Responsive polymers, capable of responding to external stimuli such as pH, redox, and light irradiation, exhibit novel and interesting performances owing to reversible or irreversible changes in their physical properties.^8–12 As is known, the reversible transformation between trans- and cis-azobenzene can be induced via irradiation with UV light and reversed upon heating or irradiation with visible light. The photoisomerization of azobenzene chromophores can trigger the change in the properties of azobenzene compounds due to the differences in the shape and dipole moment of trans- and cis-azobenzene.^13–17 In addition, azobenzene can undergo cleavage of the azo bond upon treatment with some reductives or azoreductase. Notably, polymeric azobenzene amphiphiles display versatile properties, such as micelle dissociation, colloid deformation, and vesicle bursting and fusion, and promising applications for various nanostructures in the self-assembly systems.^18–28 Polymer-based azobenzene, as one of the most attractive responsive materials, has been subjected to extensive investigation.^13,29–35

As one of the most important topological polymers, cyclic polymers represent an interesting class of materials since they usually exhibit unique and improved properties as compared to their linear analogues.^36–45 Recent advances in macrocycles have demonstrated that the cyclic architecture displays profound effects on the photo-responsive properties, such as liquid crystal formation, birefringence, fluorescence emission, and photoinduced surface relief grating formation, of azobenzene-containing polymers.^46–48 Moreover, the self-assembly behavior and properties of amphiphilic copolymers are also found to be sensitive to the endless topology such as morphology, particle dimension, and stability of the self-assembled aggregates.^49–56

Rational macromolecular design inspired us to construct cyclic polymeric azobenzene amphiphiles to gain new insights into their structure–property relationship.
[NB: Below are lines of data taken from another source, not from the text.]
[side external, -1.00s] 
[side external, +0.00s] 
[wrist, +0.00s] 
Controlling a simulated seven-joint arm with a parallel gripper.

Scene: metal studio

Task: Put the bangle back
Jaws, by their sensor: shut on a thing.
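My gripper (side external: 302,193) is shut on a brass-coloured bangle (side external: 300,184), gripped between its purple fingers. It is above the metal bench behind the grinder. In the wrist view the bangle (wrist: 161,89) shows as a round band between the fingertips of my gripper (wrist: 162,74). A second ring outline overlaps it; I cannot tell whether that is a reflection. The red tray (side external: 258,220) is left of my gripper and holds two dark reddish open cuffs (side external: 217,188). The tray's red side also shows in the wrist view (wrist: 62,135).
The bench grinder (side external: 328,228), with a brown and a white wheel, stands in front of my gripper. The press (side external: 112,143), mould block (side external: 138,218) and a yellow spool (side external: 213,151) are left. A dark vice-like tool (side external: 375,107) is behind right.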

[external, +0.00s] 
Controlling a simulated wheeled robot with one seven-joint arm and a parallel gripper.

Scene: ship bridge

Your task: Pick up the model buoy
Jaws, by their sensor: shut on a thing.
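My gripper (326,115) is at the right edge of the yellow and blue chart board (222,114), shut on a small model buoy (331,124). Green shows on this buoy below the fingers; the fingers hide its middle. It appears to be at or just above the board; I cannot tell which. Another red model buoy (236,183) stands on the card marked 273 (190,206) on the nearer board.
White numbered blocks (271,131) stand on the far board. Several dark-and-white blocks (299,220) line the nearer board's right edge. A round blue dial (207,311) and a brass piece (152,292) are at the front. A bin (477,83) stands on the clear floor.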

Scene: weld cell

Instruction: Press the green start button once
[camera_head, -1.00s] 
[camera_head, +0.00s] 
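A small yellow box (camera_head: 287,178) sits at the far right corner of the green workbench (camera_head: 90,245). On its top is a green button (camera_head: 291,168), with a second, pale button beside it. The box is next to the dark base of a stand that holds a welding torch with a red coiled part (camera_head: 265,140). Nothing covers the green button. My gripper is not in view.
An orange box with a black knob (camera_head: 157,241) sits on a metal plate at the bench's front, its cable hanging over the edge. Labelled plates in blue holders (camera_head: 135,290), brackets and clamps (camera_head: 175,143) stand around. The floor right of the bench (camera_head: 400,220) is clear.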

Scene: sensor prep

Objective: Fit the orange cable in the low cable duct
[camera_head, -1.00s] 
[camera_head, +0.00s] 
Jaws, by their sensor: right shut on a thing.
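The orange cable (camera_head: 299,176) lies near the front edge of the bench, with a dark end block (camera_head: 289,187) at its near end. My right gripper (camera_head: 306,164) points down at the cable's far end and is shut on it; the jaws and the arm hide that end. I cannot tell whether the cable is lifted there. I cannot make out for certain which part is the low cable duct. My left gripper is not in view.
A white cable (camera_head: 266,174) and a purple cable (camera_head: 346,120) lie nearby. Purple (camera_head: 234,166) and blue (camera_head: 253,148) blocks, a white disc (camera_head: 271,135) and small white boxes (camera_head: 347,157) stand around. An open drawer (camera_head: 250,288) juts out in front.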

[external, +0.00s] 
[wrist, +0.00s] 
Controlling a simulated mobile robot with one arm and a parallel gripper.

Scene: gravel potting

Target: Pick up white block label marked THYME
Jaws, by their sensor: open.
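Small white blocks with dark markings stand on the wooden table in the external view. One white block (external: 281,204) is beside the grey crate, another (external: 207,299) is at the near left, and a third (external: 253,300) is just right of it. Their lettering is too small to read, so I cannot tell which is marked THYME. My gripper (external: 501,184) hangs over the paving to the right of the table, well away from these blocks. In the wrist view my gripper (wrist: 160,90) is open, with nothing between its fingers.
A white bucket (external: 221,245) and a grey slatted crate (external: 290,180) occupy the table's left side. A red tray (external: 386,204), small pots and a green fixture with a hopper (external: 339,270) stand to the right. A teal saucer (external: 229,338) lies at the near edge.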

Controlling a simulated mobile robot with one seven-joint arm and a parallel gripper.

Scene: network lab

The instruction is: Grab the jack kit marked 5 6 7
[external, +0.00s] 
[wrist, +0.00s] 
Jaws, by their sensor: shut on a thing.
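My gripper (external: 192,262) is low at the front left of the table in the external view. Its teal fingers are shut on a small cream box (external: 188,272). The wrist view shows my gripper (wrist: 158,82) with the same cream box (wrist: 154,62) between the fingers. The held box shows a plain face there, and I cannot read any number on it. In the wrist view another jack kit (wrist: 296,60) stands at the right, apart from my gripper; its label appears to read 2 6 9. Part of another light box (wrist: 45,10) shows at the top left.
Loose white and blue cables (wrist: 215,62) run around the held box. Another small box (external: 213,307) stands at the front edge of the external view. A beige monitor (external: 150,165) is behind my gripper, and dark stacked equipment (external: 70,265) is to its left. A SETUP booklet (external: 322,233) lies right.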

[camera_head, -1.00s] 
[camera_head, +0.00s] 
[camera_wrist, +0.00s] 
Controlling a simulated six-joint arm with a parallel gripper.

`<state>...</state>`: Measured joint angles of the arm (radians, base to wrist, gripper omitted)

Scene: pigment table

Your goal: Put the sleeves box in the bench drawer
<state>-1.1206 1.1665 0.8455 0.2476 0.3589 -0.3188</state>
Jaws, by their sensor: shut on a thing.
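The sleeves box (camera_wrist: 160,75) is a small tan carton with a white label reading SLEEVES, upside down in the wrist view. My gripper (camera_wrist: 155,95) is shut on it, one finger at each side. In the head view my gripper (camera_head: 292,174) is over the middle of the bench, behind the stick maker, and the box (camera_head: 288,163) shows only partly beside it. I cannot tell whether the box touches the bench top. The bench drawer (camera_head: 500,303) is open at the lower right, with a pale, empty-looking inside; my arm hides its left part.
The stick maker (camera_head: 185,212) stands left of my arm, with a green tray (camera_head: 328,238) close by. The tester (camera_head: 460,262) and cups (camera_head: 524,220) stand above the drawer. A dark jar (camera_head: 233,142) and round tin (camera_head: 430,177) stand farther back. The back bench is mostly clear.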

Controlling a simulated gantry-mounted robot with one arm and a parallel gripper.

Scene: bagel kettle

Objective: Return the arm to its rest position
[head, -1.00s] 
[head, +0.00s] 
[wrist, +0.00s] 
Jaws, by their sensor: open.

Herein, we designed and synthesized cyclic amphiphilic block copolymers bearing pendent hydrophobic azobenzene and hydrophilic carboxyl groups, cyclic-PBHME_m-b-PAA_n, via successive atom transfer radical copolymerization (ATRP), Cu(I)-catalyzed azide/alkyne cycloaddition (CuAAC) click chemistry,⁵⁷ and selective hydrolysis of tert-butyl ester. The synthetic routes for cyclic-PBHME_m-b-PAA_n are shown in Scheme 1. Furthermore, we mainly investigated the self-assembly behavior and photoresponsive performance of the resultant cyclic amphiphile; it was observed that the cyclic topology endowed unique properties to cyclic-PBHME_m-b-PAA_n as compared to that of its linear counterpart.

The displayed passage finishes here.